Exercise requirements
Look through the data below and work out how many lines contain the string "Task". Give the number alone.

* BEGIN Dataset content *

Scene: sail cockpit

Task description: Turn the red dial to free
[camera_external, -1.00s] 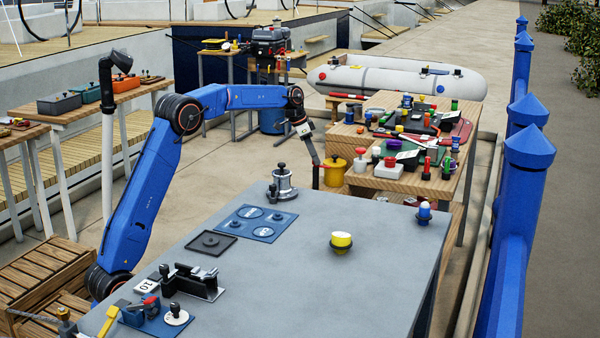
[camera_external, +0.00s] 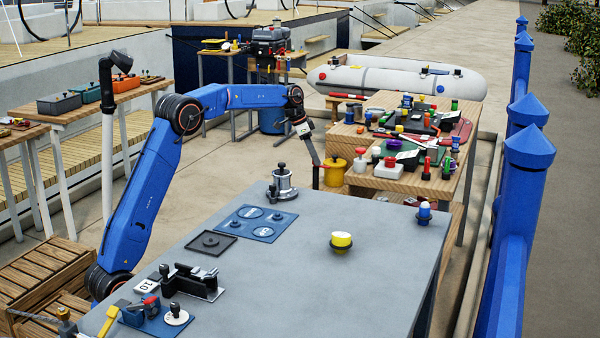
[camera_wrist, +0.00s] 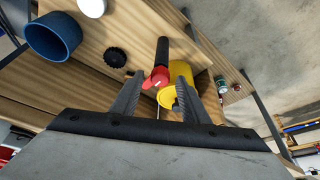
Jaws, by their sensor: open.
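The red dial (camera_wrist: 155,80) shows in the wrist view as a small red piece with a black bar (camera_wrist: 162,50) extending from it. It lies between and just beyond the tips of my gripper (camera_wrist: 159,86). The fingers are apart, and I cannot tell whether either touches it. In the external view my gripper (camera_external: 316,172) points down at the near left edge of the wooden bench, beside a yellow pot (camera_external: 335,173). The dial cannot be made out there. No marking for "free" is readable.
The yellow pot (camera_wrist: 181,72) is close to the right finger. The wooden bench (camera_external: 388,184) is crowded with several fittings. The grey table (camera_external: 285,280) in front has free room in its middle.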

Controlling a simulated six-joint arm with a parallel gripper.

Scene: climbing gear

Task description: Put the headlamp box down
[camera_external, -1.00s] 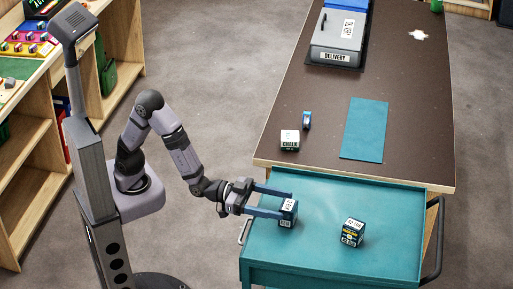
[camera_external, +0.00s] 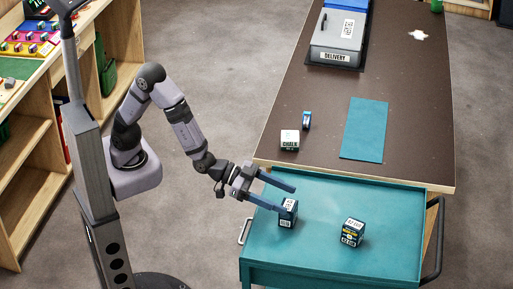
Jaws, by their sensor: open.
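A small dark blue and white box (camera_external: 289,218), which appears to be the headlamp box, stands upright on the left part of the teal cart top (camera_external: 315,190). Its label is too small to read. My gripper (camera_external: 289,199) is open, its two blue fingers spread apart. The nearer fingertip overlaps the box's upper left edge in the picture; the other fingertip is above and behind the box. I cannot tell whether either finger touches it.
Another dark box with white and yellow labels (camera_external: 352,234) stands to the right on the cart. On the brown table are a white chalk box (camera_external: 290,140), a small blue item (camera_external: 306,120), a teal mat (camera_external: 364,129) and a grey delivery box (camera_external: 338,38).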

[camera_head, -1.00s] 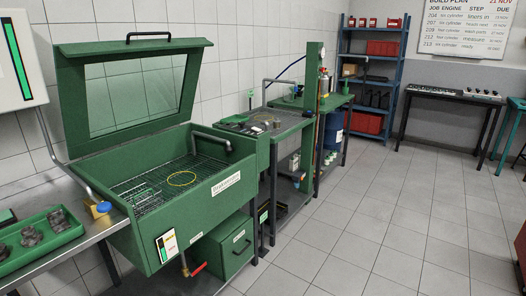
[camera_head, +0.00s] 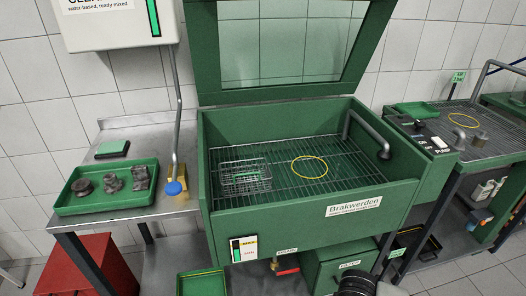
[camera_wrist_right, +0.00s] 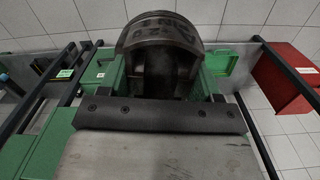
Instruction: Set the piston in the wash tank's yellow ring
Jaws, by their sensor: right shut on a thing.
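The wash tank (camera_head: 315,222) is green with its lid raised, in the middle of the head view. A yellow ring (camera_head: 309,167) lies on its wire rack, right of a wire basket (camera_head: 246,178); the ring encloses only bare rack. In the right wrist view my right gripper (camera_wrist_right: 165,78) is shut on a dark, rounded metal part, which looks like the piston (camera_wrist_right: 160,30). Its lower part is hard to tell from the dark fingers. A dark rounded piece at the bottom edge of the head view is too cut off to name. My left gripper is not in view.
A green tray (camera_head: 107,204) with dark metal parts stands on the left bench. A second yellow ring (camera_head: 463,120) and a small metal cylinder (camera_head: 481,137) are on the right-hand table. The rack around the tank's ring is clear.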

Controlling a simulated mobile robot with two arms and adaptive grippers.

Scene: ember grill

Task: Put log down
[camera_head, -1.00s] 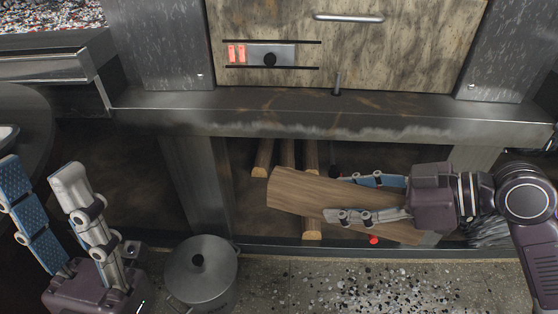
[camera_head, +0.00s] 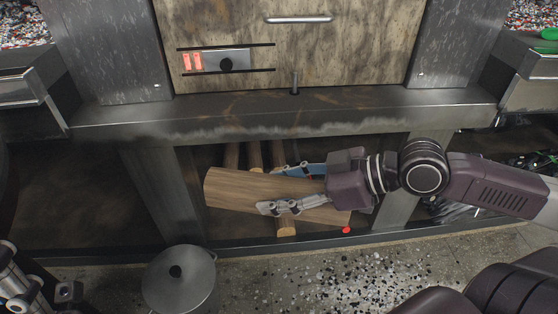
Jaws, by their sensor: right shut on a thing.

* END Dataset content *

Exercise output
3